Yang mana gugatan yang diajukan Mahasiswa Universitas Sebelas Maret (UNS) tersebut tercatat dalam nomor perkara 90/PUU-XXI/2023 yang telah diputuskan oleh majelis hakim Mahkamah Konstitusi (MK) pada hari Senin, 16 Oktober 2023 lalu.

Diterangkan Prof Jimly, bahwa dokumen yang tersebar di media sosial bukan dokumen gugatan final, melainkan bahan tahap awal yang masih salah administrasi karena tak dibubuhi tanda tangan pemohon.

“Memang awal tidak ada tanda tangan, tapi kan ada sidang klarifikasi, sidang pendahuluan. Nah, itu sudah diperbaiki,” kata prof Jimly di gedung MK, Gambir, Jakarta Pusat, Kamis (2/11) seperti dikutip Holopis.com.

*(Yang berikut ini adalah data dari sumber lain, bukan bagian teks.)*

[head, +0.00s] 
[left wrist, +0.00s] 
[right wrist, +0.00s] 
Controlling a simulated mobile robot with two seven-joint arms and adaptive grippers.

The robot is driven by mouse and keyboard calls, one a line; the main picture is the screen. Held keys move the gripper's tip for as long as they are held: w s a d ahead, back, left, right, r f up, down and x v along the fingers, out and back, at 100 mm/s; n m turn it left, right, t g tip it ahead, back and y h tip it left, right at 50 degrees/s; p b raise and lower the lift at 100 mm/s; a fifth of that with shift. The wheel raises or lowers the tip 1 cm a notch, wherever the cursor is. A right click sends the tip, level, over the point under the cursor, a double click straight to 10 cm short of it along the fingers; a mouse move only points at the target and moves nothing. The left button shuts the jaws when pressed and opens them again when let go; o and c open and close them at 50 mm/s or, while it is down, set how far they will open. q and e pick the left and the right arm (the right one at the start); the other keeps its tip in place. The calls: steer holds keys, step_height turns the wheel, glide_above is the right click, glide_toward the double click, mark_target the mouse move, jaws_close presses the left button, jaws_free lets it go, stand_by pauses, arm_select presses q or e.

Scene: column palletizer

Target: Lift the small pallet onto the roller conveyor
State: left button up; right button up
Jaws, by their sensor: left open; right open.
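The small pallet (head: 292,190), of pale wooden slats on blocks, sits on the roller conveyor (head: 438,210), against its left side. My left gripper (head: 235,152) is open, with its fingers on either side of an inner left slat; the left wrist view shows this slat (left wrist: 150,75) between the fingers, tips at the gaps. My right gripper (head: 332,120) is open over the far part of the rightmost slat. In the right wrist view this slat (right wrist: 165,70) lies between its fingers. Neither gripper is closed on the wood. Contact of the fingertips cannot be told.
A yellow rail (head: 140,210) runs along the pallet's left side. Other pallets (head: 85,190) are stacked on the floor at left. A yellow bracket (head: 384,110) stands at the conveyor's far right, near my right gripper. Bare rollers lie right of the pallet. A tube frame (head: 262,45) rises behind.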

Sepanjang proses persidangan yang dilakukannya, ditemukan klarifikasi bahwa dokumen yang dimaksud sudah dalam tahap perbaikan saat pekara itu disidangkan dan diputuskan

Sebelumnya Perhimpunan Bantuan Hukum dan Indonesia (PBHI) melampirkan bukti baru dalam sidang lanjutan dugaan pelanggaran kode etik Ketua MK Anwar Usman cs di Majelis Kehormatan Mahkamah Konstitusi (MKMK). PBHI menyebut dokumen perbaikan perkara nomor 90/PUU-XXI/2023 ternyata tidak ditandatangani oleh pemohon Almas Tsaqibbirru Re A dan kuasa hukumnya.

“Terkait dengan dokumen, kami mendapatkan dokumen langsung dari situs MK bahwa kami melihat, permohonan perbaikan yang diserahkan oleh pemohon juga tidak ditandatangani oleh kuasa hukum pemohon ataupun pemohon itu sendiri,” ujar Ketua PBHI Julius Ibrani dalam sidang pemeriksaan di Gedung MK, Jakarta Pusat, Kamis, (2/11).

Menurut Julius jika dokumen tersebut tidak ditandatangani oleh pemohon dan kuasa hukumnya, maka seharusnya dianggap tidak pernah ada perbaikan permohonan. Bahkan, lanjutnya, permohonan uji materi bisa dibatalkan.